5 Bulan Tertunda, Ismail dan Ema Menikah di Tenda Pengungsian Sinabung

Nikah dipengungsian Sinabung Ismail dan Ema menikah di tenada pengungsian Gunung Sinabung.(transindonesia-ded)

 

TRANSINDONESIA.co, Kabanjahe : Ditengah gemuruhnya letusan Gunung Sinabung dan duka mendalam pasca tewasnya 15 warga dan 3 luka bakar, namun hari ini Senin (3/2/2014), wajah-wajah murung itu memancarkan raut sukaria dipengungsian Meka Mehuli, Desa Samura, Kabanjahe, Karo, Sumatera Utara.

Pasalnya, tempat pengungsian yang didiami 664 jiwa (170 kepala keluarga) itu tengah hikmah mengikuti proses akad nikah, Muhammad Ismail (22) yang bersanding dengan wanita cantik Ema Pepayosa br Ginting (19).

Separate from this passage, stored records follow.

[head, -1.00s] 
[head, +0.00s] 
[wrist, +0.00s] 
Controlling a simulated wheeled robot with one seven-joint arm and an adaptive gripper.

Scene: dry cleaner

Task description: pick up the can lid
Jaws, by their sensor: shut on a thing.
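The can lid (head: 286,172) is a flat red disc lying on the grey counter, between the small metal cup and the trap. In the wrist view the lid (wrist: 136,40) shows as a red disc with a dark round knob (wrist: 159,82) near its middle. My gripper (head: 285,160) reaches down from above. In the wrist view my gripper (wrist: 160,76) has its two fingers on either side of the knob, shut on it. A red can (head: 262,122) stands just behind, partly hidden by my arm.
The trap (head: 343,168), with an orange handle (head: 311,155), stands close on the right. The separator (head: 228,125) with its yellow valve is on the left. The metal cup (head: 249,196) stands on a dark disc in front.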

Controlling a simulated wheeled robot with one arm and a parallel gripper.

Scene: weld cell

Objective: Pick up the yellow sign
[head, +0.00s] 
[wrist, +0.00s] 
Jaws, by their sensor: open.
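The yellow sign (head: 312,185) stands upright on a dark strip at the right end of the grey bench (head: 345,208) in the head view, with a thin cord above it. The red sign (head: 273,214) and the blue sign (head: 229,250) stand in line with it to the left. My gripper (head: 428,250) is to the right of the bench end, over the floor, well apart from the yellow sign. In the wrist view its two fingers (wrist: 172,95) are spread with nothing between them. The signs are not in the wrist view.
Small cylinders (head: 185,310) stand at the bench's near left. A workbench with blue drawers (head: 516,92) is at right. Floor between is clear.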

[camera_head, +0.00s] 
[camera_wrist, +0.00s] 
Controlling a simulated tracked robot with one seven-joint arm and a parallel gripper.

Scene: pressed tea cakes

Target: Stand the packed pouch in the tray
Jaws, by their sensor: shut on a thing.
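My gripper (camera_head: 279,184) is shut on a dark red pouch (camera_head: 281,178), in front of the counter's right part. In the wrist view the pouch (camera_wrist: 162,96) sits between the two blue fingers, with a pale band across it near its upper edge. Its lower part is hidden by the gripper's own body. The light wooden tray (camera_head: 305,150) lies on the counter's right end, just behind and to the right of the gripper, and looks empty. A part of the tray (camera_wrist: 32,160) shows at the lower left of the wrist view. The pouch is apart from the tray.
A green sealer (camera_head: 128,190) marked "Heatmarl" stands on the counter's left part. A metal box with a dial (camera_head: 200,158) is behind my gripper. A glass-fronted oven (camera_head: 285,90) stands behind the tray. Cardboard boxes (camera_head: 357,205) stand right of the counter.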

Kedua mempelai tersebut merupakan pengungsi, dimana Ismail pengungsi asal Desa Gung Pinto, Kecamatan Naman Teran, sedangkan Ema pengungsi dari Desa Biak Nampe, Kecamatan Munte.

Meski tidak ada ‘tenda biru’, pelaminan, resepsi tanpa penyambutan para undangan itu tetap berlangsung hikmah. Kedua mempelai menggunakan pakaian seadanya, duduk beralas tikar dibawah tenda pengungsian dikerumuni para pengungsi lainnya, petugas pencatat nikah Kecamatan Kabanjahe, Muhammad Nur bertindak sebagai penghulu memimpin proses ijab kabul hingga selesai.

Ahmad Joni Muslim, ayah dari Ema tampak terharu menyaksikan putrinya melangsungkan pernikahan di tenda pengungsian. Meski serba kekurangan, namun kedua orangtua pengantin telah memeprsiapakan yang terbaik untuk anak dan menantu mereka. Hal itu terlihat dari gaun pengantin wanita dan jemari tangan dan kakinya diberi inai berwarna merah. Begitu pula Ismail mengenakan kopiah, baju koko dan celana jeans warna biru, keduanya terlihat bahagia.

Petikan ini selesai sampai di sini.